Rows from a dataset
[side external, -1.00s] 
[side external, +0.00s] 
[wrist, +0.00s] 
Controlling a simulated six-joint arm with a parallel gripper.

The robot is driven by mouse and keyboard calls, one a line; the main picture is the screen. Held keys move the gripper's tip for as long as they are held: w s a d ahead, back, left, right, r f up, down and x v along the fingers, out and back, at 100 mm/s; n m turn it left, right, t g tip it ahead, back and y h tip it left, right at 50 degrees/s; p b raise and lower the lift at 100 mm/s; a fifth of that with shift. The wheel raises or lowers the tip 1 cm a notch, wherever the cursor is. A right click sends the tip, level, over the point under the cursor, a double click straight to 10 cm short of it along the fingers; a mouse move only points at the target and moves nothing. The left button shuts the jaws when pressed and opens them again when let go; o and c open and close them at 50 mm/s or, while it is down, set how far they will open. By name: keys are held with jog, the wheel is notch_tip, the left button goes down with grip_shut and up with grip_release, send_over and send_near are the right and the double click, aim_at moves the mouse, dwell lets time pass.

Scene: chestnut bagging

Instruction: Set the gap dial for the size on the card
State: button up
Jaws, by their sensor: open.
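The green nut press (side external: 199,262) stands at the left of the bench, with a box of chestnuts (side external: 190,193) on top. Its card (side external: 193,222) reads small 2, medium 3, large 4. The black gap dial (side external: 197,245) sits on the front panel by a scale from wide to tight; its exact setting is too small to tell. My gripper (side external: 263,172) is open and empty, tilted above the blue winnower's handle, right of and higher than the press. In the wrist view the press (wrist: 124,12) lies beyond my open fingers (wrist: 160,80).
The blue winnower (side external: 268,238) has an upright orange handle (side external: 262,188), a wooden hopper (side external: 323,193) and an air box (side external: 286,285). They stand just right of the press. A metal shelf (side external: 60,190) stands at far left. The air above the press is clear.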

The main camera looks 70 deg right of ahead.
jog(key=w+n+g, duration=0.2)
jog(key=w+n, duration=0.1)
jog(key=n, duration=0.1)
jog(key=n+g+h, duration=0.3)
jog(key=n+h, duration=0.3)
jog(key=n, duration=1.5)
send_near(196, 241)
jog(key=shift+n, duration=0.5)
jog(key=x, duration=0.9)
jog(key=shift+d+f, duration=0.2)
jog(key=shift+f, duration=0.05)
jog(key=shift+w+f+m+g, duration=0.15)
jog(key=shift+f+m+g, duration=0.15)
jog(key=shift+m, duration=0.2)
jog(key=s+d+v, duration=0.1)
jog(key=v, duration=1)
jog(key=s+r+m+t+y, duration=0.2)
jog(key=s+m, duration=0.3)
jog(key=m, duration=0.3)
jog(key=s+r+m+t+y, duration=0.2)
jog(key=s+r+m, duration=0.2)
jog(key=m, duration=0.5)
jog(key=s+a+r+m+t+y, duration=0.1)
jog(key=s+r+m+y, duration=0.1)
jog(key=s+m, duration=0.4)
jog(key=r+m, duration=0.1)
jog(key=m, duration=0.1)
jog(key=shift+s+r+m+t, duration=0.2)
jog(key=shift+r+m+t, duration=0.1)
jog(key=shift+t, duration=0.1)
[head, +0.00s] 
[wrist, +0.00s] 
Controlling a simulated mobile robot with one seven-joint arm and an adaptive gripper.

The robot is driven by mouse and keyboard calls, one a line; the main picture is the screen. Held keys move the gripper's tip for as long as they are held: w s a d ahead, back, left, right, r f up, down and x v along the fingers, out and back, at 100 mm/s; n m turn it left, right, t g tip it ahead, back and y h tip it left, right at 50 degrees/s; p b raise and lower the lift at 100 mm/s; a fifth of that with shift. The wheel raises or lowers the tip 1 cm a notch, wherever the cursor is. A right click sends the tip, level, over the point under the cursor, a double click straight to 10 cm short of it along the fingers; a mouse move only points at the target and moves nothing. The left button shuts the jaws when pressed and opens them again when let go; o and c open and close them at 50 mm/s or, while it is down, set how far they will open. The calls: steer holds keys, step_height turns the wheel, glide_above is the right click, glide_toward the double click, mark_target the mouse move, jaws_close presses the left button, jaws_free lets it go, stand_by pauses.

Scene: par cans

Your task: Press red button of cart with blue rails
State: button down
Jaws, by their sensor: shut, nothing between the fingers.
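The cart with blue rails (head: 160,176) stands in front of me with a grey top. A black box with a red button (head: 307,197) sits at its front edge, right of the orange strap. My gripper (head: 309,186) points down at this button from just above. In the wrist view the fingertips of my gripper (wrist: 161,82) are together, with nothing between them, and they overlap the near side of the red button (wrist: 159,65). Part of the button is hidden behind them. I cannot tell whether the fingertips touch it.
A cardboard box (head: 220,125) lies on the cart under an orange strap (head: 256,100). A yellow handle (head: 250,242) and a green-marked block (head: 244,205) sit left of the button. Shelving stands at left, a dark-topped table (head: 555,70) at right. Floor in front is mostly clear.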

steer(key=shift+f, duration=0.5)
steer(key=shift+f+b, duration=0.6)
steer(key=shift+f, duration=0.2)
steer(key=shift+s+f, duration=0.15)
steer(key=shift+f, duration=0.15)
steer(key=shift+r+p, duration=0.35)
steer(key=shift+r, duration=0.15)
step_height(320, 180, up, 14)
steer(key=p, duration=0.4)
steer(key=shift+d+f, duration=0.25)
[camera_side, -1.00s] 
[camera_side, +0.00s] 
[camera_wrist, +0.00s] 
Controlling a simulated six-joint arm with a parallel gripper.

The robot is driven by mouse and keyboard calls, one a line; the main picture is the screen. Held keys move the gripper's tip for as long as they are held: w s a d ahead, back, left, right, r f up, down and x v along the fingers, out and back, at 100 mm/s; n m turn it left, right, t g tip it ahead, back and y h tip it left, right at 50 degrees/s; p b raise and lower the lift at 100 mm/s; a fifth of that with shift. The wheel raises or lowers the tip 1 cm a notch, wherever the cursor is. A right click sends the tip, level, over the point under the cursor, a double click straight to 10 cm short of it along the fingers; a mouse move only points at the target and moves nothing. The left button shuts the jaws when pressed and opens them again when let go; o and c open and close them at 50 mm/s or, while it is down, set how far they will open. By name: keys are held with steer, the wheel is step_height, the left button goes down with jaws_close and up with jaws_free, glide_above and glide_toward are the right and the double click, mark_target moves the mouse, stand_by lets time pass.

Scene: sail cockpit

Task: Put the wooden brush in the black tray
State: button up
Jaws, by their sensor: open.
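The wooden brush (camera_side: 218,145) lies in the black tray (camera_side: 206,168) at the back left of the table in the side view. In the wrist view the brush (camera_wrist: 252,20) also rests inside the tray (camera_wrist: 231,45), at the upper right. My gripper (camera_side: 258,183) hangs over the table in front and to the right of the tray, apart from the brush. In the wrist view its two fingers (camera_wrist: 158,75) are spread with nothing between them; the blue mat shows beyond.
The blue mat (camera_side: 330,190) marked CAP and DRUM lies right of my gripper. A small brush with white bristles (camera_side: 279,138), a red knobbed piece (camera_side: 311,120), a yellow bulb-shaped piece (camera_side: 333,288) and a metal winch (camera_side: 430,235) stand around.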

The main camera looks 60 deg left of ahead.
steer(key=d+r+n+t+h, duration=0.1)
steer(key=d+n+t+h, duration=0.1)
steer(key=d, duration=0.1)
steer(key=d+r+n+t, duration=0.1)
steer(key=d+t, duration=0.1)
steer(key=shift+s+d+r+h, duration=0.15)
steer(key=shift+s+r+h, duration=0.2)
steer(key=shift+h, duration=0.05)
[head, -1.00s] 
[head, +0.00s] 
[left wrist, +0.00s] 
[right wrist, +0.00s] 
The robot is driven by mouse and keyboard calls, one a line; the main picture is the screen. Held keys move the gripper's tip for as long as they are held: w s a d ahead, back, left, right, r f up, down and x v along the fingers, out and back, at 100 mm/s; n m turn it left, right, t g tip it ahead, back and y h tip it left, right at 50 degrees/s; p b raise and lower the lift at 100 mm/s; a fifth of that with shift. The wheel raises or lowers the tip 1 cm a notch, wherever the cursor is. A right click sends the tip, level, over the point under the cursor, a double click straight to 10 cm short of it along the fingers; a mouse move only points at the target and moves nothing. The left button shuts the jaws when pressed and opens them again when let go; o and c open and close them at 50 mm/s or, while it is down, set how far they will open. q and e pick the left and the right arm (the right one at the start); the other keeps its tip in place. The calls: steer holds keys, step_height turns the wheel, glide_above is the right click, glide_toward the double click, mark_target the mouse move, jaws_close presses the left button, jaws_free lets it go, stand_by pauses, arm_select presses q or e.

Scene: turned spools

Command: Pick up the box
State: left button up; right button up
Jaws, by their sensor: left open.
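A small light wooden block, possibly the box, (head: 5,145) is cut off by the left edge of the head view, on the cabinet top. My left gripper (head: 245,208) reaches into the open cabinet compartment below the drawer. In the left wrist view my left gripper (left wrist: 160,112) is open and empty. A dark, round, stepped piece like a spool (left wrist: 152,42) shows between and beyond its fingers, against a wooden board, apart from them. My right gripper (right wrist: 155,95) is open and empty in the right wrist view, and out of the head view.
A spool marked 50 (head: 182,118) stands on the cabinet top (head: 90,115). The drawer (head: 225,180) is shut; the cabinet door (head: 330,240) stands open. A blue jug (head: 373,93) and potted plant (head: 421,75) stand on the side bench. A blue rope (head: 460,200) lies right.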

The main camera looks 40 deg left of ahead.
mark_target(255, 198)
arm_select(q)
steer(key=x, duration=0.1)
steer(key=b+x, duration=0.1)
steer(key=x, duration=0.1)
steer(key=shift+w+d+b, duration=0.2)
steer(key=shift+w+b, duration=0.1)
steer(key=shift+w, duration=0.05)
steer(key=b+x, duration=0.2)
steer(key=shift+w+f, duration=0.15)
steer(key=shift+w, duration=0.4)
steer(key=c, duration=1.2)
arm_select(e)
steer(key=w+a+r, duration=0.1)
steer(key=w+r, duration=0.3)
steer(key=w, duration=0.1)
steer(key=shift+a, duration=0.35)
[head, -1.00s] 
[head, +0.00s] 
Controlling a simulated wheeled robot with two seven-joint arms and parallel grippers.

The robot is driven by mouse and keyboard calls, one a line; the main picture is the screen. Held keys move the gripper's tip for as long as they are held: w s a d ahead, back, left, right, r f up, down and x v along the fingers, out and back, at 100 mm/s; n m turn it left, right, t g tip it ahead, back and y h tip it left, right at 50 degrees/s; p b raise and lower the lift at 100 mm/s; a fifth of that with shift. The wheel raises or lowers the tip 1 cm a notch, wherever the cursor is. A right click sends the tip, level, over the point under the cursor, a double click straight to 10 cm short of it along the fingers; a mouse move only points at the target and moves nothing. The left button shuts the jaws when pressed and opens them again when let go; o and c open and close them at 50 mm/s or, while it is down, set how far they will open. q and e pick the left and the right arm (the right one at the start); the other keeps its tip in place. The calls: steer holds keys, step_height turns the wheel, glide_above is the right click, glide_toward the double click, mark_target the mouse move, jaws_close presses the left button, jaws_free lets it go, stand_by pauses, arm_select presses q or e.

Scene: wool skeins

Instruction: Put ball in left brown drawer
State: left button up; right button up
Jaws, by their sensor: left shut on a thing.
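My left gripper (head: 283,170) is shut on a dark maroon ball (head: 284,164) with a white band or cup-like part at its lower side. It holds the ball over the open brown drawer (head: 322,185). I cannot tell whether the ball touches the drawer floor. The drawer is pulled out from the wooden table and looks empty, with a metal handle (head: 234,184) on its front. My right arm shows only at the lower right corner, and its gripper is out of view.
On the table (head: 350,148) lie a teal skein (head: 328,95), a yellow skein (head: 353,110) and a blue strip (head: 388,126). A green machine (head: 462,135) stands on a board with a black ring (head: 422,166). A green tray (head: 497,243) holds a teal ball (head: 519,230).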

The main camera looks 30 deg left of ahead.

Written request
Copy out all lines from the material above that contain the string "Scene".

Answer below
Scene: chestnut bagging
Scene: par cans
Scene: sail cockpit
Scene: turned spools
Scene: wool skeins

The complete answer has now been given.